• **EXERCISE PROMPT**
Count how many lines hold the string "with", and give only that number.
===============
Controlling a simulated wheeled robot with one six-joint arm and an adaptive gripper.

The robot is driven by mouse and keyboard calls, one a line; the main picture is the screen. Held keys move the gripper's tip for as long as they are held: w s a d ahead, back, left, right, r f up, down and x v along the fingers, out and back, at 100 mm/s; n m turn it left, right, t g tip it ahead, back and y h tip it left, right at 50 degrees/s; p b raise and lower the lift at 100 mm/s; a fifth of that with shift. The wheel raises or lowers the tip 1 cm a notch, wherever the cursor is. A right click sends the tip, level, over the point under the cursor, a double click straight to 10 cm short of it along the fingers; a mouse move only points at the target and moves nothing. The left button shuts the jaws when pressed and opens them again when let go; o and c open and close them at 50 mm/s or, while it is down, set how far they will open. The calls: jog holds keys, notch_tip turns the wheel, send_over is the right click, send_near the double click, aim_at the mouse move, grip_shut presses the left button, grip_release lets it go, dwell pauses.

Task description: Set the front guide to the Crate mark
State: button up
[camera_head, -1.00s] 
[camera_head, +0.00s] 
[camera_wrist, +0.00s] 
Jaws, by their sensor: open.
===============
• **IN RESPONSE**
2